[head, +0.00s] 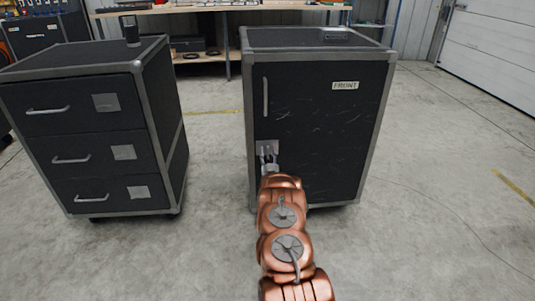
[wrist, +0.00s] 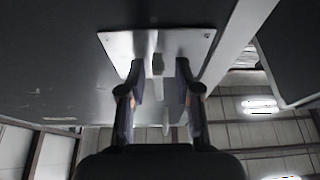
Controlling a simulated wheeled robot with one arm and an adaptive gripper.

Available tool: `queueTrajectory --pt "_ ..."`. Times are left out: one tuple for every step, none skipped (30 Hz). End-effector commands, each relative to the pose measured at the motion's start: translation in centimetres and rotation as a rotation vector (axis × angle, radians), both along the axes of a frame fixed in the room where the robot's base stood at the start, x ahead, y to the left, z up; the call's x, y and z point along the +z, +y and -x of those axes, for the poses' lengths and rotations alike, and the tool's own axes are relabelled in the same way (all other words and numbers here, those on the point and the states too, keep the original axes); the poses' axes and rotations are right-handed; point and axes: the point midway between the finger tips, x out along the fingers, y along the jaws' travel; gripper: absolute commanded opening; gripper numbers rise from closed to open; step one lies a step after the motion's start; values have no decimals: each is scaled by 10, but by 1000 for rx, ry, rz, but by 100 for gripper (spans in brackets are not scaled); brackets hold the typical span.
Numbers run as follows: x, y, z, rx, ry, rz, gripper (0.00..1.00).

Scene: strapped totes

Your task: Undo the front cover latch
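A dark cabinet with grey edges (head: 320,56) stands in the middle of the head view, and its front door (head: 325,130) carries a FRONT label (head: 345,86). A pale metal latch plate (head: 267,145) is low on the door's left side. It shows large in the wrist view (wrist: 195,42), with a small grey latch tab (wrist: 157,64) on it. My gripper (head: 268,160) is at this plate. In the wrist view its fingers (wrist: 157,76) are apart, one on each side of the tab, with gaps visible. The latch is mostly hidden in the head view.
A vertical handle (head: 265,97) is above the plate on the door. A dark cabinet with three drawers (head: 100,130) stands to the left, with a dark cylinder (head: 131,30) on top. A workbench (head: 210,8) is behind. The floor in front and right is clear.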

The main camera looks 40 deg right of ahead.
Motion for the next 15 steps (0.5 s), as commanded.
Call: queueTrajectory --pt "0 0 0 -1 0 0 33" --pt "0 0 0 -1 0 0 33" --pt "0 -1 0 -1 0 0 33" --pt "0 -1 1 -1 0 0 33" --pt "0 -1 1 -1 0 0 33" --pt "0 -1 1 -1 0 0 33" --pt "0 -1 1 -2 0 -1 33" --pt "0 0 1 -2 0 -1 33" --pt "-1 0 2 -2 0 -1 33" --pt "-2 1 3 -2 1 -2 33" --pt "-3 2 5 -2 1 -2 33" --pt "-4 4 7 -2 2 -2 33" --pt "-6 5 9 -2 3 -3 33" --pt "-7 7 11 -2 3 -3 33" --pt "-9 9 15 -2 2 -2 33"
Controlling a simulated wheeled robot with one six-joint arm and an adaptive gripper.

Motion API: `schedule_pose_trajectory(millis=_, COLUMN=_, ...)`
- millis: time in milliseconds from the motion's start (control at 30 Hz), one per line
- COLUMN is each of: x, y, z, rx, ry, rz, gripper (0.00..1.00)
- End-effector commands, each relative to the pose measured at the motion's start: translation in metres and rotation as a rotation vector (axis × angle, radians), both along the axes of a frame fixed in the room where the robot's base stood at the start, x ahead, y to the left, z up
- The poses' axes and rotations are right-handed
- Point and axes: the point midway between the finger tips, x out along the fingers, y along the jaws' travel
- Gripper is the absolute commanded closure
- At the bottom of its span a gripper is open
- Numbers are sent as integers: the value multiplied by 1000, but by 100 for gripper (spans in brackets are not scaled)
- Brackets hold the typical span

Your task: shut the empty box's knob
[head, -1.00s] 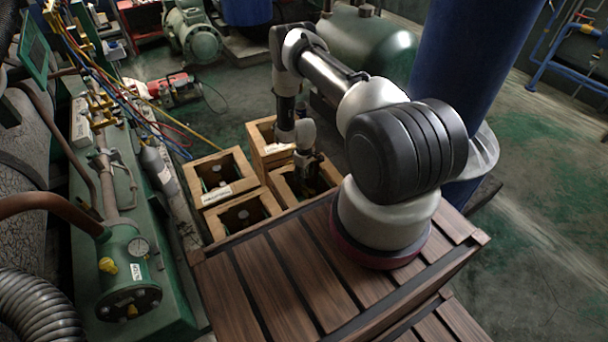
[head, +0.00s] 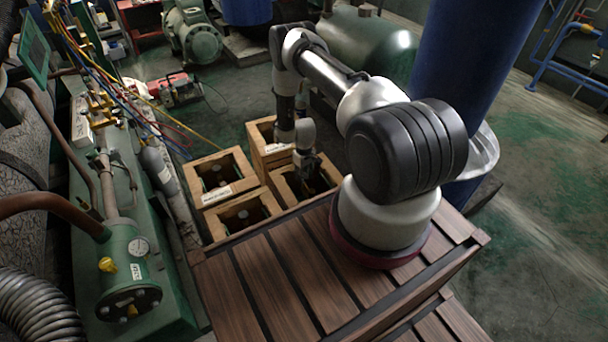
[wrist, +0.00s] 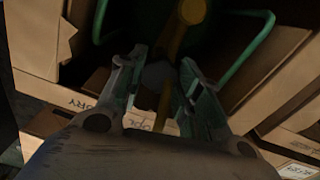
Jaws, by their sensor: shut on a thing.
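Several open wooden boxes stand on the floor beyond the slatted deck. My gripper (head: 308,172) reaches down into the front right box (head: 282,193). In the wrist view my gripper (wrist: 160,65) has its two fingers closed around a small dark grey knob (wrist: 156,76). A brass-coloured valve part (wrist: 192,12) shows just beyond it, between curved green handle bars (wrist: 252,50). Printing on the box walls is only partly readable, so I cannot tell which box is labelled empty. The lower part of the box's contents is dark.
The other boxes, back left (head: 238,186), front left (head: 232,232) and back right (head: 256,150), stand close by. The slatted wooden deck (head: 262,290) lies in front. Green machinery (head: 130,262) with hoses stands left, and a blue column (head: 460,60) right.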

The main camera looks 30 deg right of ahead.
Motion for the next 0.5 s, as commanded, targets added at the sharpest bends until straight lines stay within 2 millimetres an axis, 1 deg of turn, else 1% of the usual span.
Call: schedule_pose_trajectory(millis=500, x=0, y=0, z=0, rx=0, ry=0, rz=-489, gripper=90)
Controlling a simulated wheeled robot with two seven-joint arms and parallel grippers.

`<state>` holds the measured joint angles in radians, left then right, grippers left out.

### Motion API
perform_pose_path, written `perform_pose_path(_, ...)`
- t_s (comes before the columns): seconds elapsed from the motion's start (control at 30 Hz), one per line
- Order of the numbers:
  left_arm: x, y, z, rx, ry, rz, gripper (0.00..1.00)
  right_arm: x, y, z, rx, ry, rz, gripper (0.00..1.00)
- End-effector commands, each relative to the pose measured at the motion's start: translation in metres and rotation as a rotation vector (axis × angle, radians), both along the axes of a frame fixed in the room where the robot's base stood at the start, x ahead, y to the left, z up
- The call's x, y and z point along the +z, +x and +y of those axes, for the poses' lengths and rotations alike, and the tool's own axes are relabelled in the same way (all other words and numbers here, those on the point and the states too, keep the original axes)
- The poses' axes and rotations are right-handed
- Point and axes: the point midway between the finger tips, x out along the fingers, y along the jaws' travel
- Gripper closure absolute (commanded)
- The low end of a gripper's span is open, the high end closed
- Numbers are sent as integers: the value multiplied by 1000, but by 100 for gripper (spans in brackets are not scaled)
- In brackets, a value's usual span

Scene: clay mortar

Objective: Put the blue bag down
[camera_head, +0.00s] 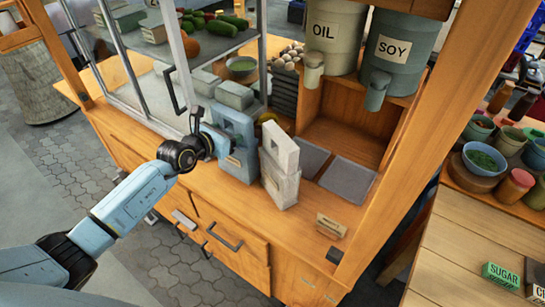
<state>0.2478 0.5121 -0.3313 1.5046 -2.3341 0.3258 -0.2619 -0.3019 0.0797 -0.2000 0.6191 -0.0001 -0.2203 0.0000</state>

▸ Your objective:
Using the records above, copy exactly and only the lines from the line with "The main camera looks 30 deg right of ahead." through the end, both included; leave every picture out.

▸ Result:
The main camera looks 30 deg right of ahead.
Motion for the next 0.5 s, as commanded, targets added at the sharpest bends until straight lines stay within 2 millimetres an axis, 1 deg of turn, else 1% of the usual span.
Call: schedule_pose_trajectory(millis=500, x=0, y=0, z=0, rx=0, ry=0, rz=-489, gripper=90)
Controlling a simulated wheeled robot with two seven-joint arms and parallel grippers.

`<state>` holds the measured joint angles in radians, left then right, grippers left out.

### Motion API
perform_pose_path, written `perform_pose_path(_, ...)`
- t_s (comes before the columns): seconds elapsed from the motion's start (control at 30 Hz), one per line
- Order of the numbers:
  left_arm: x, y, z, rx, ry, rz, gripper (0.00..1.00)
  right_arm: x, y, z, rx, ry, rz, gripper (0.00..1.00)
- End-effector commands, each relative to the pose measured at the motion's start: translation in metres and rotation as a rotation vector (axis × angle, radians), both along the axes of a frame fixed in the room where the robot's base stood at the start, x ahead, y to the left, z up
- The call's x, y and z point along the +z, +x and +y of those axes, for the poses' lengths and rotations alike, and the tool's own axes are relabelled in the same way (all other words and numbers here, those on the point and the states too, keep the original axes)
- The poses' axes and rotations are right-handed
- Point and axes: the point midway between the finger tips, x out along the fingers, y along the jaws' travel
- Gripper closure absolute (commanded)
- The low end of a gripper's span is open, the high end closed
- Numbers are sent as integers: the value multiplied by 1000, but by 100 for gripper (spans in brackets are not scaled)
- In brackets, a value's usual span

Scene: clay mortar

Objective: Put the blue bag down
[camera_head, +0.00s] 
<state>0.2478 0.5121 -0.3313 1.5046 -2.3341 0.3258 -0.2619 -0.3019 0.0797 -0.2000 0.6191 -0.0001 -0.2203 0.0000</state>

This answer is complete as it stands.